Core Probability Formulas

Document-Topic Distribution

Each document has a distribution over topics, drawn from a Dirichlet distribution:

\theta_d \sim \text{Dirichlet}(\alpha)

$\theta_d$ is a K-dimensional probability vector: $\theta_d = (\theta_{d,1}, \ldots, \theta_{d,K})$ , where $\theta_{d,k}$ is the probability of topic k in document d.

Topic-Word Distribution

Each topic has a distribution over words, drawn from a Dirichlet distribution:

\phi_k \sim \text{Dirichlet}(\eta)

$\phi_k$ is a V-dimensional probability vector: $\phi_k = (\phi_{k,1}, \ldots, \phi_{k,V})$ , where $\phi_{k,v}$ is the probability of word v in topic k.

Word Generation Process

For each word $w_{d,n}$ in document d:

1. Sample topic: $z_{d,n} \sim \text{Multinomial}(\theta_d)$
2. Sample word: $w_{d,n} \sim \text{Multinomial}(\phi_{z_{d,n}})$

The word is generated by first choosing a topic from the document's topic distribution, then choosing a word from that topic's word distribution.

Dirichlet Distribution

The Dirichlet distribution is a probability distribution over probability vectors (vectors that sum to 1). It's the conjugate prior for the multinomial distribution, making it ideal for LDA.

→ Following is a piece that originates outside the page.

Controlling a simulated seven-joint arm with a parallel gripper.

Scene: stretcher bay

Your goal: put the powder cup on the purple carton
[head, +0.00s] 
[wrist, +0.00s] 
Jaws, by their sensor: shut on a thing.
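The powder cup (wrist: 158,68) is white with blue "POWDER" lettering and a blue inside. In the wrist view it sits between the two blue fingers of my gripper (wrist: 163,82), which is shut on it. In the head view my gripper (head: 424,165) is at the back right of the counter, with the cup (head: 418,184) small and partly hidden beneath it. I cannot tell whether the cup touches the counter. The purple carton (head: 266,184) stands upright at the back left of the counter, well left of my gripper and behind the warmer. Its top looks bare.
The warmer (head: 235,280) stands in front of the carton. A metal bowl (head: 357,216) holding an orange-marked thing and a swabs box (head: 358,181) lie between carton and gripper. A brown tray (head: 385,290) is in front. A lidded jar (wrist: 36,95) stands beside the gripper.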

Probability Density Function

P(\theta | \alpha) = \frac{\Gamma(\sum_{i=1}^K \alpha_i)}{\prod_{i=1}^K \Gamma(\alpha_i)} \prod_{i=1}^K \theta_i^{\alpha_i - 1}

Where $\Gamma$ is the gamma function, $\alpha = (\alpha_1, \ldots, \alpha_K)$ is the concentration parameter, and $\theta = (\theta_1, \ldots, \theta_K)$ is a probability vector.

Properties:

• $\alpha_i$ controls concentration: larger values = more uniform distribution
• $\alpha_i < 1$ encourages sparse distributions (few topics/words have high probability)
• $\alpha_i > 1$ encourages uniform distributions

Parameter Learning

Given a collection of documents, learn the topic-word distributions $\phi_k$ and document-topic distributions $\theta_d$ . The topic assignments $z_{d,n}$ are hidden variables.

Collapsed Gibbs Sampling

Most common method for LDA parameter learning. Iteratively samples topic assignments $z_{d,n}$ for each word, then estimates $\phi_k$ and $\theta_d$ from the samples.

Sampling Formula:

P(z_{d,n} = k | z_{-(d,n)}, w, \alpha, \eta) \propto \frac{n_{d,k}^{-dn} + \alpha_k}{\sum_{k'} (n_{d,k'}^{-dn} + \alpha_{k'})} \cdot \frac{n_{k,v}^{-dn} + \eta_v}{\sum_{v'} (n_{k,v'}^{-dn} + \eta_{v'})}

Where $n_{d,k}^{-dn}$ = count of topic k in document d (excluding current word), $n_{k,v}^{-dn}$ = count of word v in topic k (excluding current word).

Variational Inference

Alternative method using variational inference to approximate the posterior distribution. Faster but may have approximation error.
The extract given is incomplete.